### Do this
Exactly reproduce the entries, dropping any pictures from your copy.

◆ ◆ ◆ ◆ ◆

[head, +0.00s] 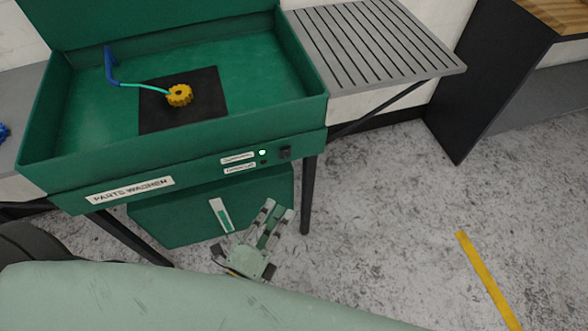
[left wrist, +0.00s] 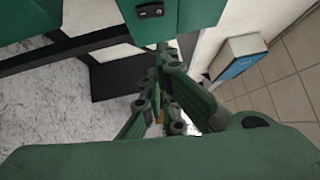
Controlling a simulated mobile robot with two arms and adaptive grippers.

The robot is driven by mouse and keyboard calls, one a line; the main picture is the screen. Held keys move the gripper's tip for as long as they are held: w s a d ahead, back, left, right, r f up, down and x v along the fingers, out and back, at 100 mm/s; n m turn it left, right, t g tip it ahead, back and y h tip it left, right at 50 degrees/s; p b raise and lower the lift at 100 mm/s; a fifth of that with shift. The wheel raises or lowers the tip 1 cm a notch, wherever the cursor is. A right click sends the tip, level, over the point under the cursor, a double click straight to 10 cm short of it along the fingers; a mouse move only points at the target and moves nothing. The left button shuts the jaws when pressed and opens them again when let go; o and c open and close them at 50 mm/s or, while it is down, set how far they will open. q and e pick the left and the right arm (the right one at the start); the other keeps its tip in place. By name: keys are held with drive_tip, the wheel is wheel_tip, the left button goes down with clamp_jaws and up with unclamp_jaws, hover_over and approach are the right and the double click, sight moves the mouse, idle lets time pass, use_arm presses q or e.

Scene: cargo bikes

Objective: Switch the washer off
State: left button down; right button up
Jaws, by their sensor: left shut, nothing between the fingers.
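The green parts washer (head: 225,150) stands at the left in the head view. On its front panel a black switch (head: 285,153) sits beside a lit green lamp (head: 262,153) and a dark lamp (head: 264,162) below it. The switch also shows at the top of the left wrist view (left wrist: 150,11). My left gripper (head: 278,209) is shut and empty, below the front panel and apart from the switch. Its fingers (left wrist: 165,58) also show in the left wrist view. My right gripper is not in view.
A yellow gear (head: 180,95) and a blue-teal spout (head: 111,68) are in the basin. A grey slatted shelf (head: 375,45) adjoins the washer at the right, with a dark leg (head: 308,195) below. A dark cabinet (head: 490,70) stands farther right. The floor between is clear.

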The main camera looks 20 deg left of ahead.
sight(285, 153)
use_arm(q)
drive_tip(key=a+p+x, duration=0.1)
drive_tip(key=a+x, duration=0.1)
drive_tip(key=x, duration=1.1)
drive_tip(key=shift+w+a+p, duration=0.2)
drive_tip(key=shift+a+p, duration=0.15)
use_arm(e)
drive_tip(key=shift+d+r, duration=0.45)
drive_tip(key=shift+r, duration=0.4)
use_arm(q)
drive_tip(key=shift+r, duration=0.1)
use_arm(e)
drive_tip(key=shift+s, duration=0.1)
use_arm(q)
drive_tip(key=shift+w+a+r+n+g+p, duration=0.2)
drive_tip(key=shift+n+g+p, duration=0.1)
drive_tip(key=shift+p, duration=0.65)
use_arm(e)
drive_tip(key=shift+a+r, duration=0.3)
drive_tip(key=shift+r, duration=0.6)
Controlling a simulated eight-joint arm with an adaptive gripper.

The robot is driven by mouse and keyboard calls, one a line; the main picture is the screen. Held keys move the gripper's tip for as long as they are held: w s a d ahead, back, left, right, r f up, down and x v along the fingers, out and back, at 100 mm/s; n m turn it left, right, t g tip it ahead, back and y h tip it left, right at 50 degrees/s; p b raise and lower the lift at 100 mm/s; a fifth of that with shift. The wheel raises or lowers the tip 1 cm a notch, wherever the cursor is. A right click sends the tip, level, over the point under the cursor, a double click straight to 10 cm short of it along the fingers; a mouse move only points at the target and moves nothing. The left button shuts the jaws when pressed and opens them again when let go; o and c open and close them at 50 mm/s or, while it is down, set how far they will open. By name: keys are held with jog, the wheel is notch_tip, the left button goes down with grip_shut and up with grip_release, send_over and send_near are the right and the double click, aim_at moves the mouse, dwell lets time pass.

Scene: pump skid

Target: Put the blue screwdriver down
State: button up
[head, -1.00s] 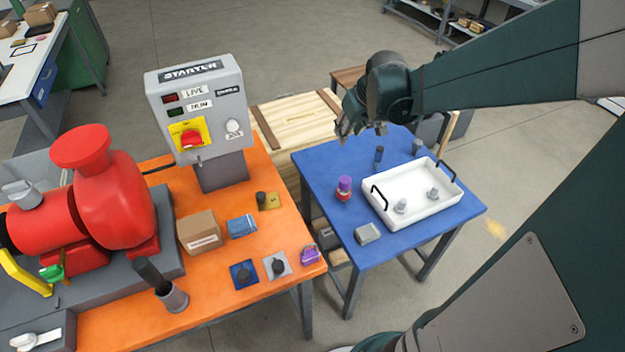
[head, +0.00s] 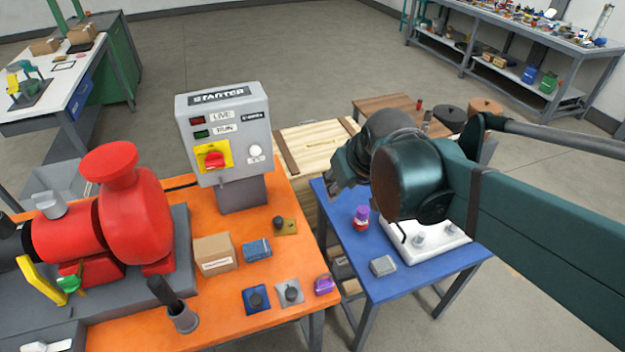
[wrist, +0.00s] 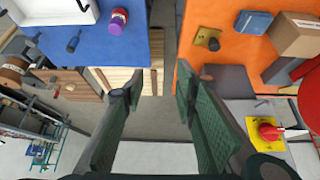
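My gripper (head: 338,182) is beyond my arm in the head view, near the left edge of the blue table (head: 345,235). In the wrist view my gripper (wrist: 155,88) has its two fingers apart, with nothing held between them and only floor and wooden surface behind. I cannot pick out a blue screwdriver for certain. A dark, handle-like item (wrist: 73,42) stands on the blue table in the wrist view, clear of the fingers; I cannot tell whether it is the screwdriver. My arm hides it in the head view.
The blue table bears a white tray (head: 440,252), a purple-and-red item (head: 361,217) and a grey block (head: 382,266). The orange table (head: 240,325) holds the starter box (head: 225,130), a red pump (head: 130,215), a carton (head: 214,254) and small parts. A gap separates the tables.

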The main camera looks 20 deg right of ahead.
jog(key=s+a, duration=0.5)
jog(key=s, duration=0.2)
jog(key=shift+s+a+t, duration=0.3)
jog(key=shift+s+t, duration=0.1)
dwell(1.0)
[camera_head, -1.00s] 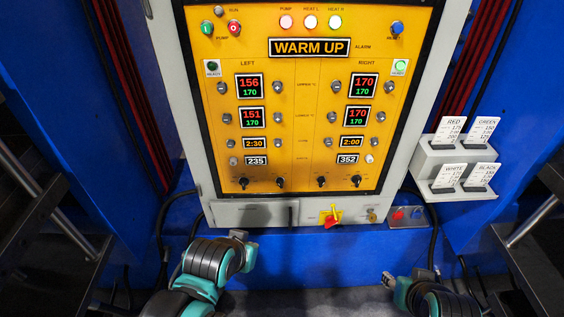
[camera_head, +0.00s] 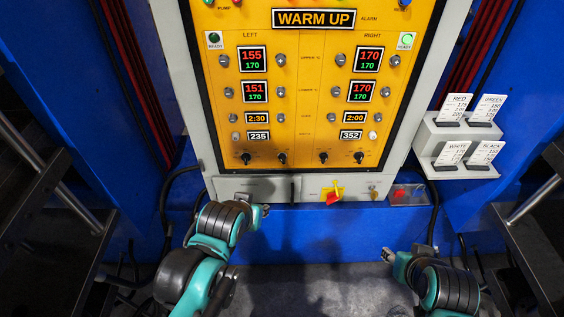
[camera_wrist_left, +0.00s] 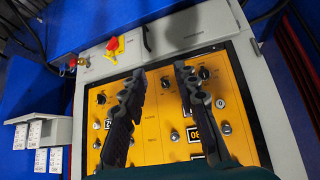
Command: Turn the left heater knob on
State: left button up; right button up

◆ ◆ ◆ ◆ ◆

### Correct answer
[head, +0.00s] 
[left wrist, +0.00s] 
Controlling a simulated mobile robot with two arms and adaptive grippers.

The robot is driven by mouse and keyboard calls, one a line; the main picture is the screen. Held keys move the gripper's tip for as long as they are held: w s a d ahead, back, left, right, r f up, down and x v along the fingers, out and back, at 100 mm/s; n m turn it left, right, t g tip it ahead, back and y h tip it left, right at 50 degrees/s; p b raise and lower the lift at 100 mm/s; a fifth of that with shift. The wheel raises or lowers the tip 1 cm a notch, wherever the cursor is. A right click sends the tip, level, over the point under the cursor, a double click straight to 10 cm short of it along the fingers; a mouse move only points at the target and moves nothing. The left button shuts the jaws when pressed and opens them again when let go; o and c open and close them at 50 mm/s or, while it is down, set how far they will open. q and e pick the left and the right arm (the right one at the start); the other keeps its tip in place. By name: keys are held with drive_tip, the wheel is wheel_tip, the left button goes down with clamp_jaws and up with unclamp_jaws, hover_over and approach are the right and the double click, sight moves the mouse, idle lets time pass, use_arm presses q or e.

Scene: cargo bikes

Objective: Switch the washer off
State: left button down; right button up
Jaws, by their sensor: left shut, nothing between the fingers.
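The green parts washer (head: 225,150) stands at the left in the head view. On its front panel a black switch (head: 285,153) sits beside a lit green lamp (head: 262,153) and a dark lamp (head: 264,162) below it. The switch also shows at the top of the left wrist view (left wrist: 150,11). My left gripper (head: 278,209) is shut and empty, below the front panel and apart from the switch. Its fingers (left wrist: 165,58) also show in the left wrist view. My right gripper is not in view.
A yellow gear (head: 180,95) and a blue-teal spout (head: 111,68) are in the basin. A grey slatted shelf (head: 375,45) adjoins the washer at the right, with a dark leg (head: 308,195) below. A dark cabinet (head: 490,70) stands farther right. The floor between is clear.

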The main camera looks 20 deg left of ahead.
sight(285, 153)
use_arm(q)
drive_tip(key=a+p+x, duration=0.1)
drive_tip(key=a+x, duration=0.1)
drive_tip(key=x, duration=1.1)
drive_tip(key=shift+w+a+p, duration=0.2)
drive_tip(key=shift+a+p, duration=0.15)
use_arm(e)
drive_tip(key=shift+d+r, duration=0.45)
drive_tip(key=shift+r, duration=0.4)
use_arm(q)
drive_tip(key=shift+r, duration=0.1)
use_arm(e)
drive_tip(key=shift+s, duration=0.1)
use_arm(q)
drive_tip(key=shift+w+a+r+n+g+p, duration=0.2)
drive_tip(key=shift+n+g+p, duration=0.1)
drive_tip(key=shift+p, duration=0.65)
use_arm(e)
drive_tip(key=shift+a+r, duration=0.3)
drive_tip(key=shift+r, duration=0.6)
Controlling a simulated eight-joint arm with an adaptive gripper.

The robot is driven by mouse and keyboard calls, one a line; the main picture is the screen. Held keys move the gripper's tip for as long as they are held: w s a d ahead, back, left, right, r f up, down and x v along the fingers, out and back, at 100 mm/s; n m turn it left, right, t g tip it ahead, back and y h tip it left, right at 50 degrees/s; p b raise and lower the lift at 100 mm/s; a fifth of that with shift. The wheel raises or lowers the tip 1 cm a notch, wherever the cursor is. A right click sends the tip, level, over the point under the cursor, a double click straight to 10 cm short of it along the fingers; a mouse move only points at the target and moves nothing. The left button shuts the jaws when pressed and opens them again when let go; o and c open and close them at 50 mm/s or, while it is down, set how far they will open. By name: keys are held with jog, the wheel is notch_tip, the left button goes down with grip_shut and up with grip_release, send_over and send_near are the right and the double click, aim_at moves the mouse, dwell lets time pass.

Scene: pump skid

Target: Put the blue screwdriver down
State: button up
[head, -1.00s] 
[head, +0.00s] 
[wrist, +0.00s] 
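My gripper (head: 338,182) is beyond my arm in the head view, near the left edge of the blue table (head: 345,235). In the wrist view my gripper (wrist: 155,88) has its two fingers apart, with nothing held between them and only floor and wooden surface behind. I cannot pick out a blue screwdriver for certain. A dark, handle-like item (wrist: 73,42) stands on the blue table in the wrist view, clear of the fingers; I cannot tell whether it is the screwdriver. My arm hides it in the head view.
The blue table bears a white tray (head: 440,252), a purple-and-red item (head: 361,217) and a grey block (head: 382,266). The orange table (head: 240,325) holds the starter box (head: 225,130), a red pump (head: 130,215), a carton (head: 214,254) and small parts. A gap separates the tables.

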The main camera looks 20 deg right of ahead.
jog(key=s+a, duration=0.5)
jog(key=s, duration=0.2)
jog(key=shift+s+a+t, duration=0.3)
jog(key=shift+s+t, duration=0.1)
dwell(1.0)
[camera_head, -1.00s] 
[camera_head, +0.00s] 
[camera_wrist_left, +0.00s] 
Command: Turn the left heater knob on
State: left button up; right button up

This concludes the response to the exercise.